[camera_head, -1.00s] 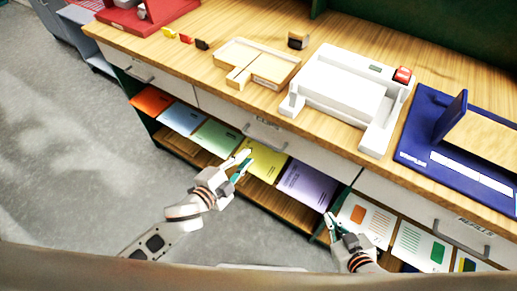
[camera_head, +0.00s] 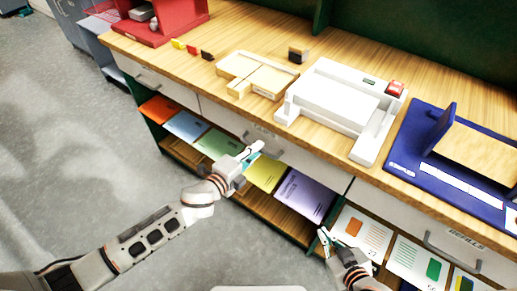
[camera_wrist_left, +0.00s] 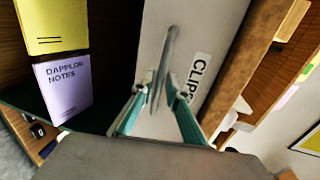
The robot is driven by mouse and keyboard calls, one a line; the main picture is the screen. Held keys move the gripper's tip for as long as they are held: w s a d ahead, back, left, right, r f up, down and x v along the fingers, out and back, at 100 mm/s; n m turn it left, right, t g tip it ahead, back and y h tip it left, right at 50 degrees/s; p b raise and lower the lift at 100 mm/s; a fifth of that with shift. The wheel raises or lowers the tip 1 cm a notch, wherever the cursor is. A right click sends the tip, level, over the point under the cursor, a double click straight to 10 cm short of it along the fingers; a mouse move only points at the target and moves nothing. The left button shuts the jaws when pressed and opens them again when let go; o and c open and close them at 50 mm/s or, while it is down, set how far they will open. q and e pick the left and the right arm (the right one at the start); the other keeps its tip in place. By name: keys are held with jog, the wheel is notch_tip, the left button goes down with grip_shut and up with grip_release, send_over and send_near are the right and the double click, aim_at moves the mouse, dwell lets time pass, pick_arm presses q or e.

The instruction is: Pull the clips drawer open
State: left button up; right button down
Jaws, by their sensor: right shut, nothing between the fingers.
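The clips drawer (camera_head: 315,157) is the pale middle drawer front under the wooden tabletop, and it looks closed. In the left wrist view its front (camera_wrist_left: 205,40) carries a label reading CLIPS and a grey bar handle (camera_wrist_left: 167,58). My left gripper (camera_head: 256,150) is at this drawer front and partly hides the handle in the head view. In the left wrist view its teal fingers (camera_wrist_left: 162,88) are apart, with the near part of the handle between the tips. A firm hold does not show. My right gripper (camera_head: 325,240) is shut and empty, low before the right-hand shelf.
Coloured booklets, including a purple one (camera_head: 305,196), lie on the open shelf below the drawer. A refills drawer (camera_head: 430,228) is to the right. A white machine (camera_head: 335,103), a wooden tray (camera_head: 252,72) and a blue board (camera_head: 412,160) stand on the tabletop.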

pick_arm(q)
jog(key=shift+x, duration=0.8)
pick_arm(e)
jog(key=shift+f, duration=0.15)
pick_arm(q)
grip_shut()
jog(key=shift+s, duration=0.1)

What you should do: Extract the lines exactly, please: the first line of the listing, the line with "[camera_wrist_left, +0.00s]", and every line between them, but no pictures.

The answer:
[camera_head, -1.00s] 
[camera_head, +0.00s] 
[camera_wrist_left, +0.00s] 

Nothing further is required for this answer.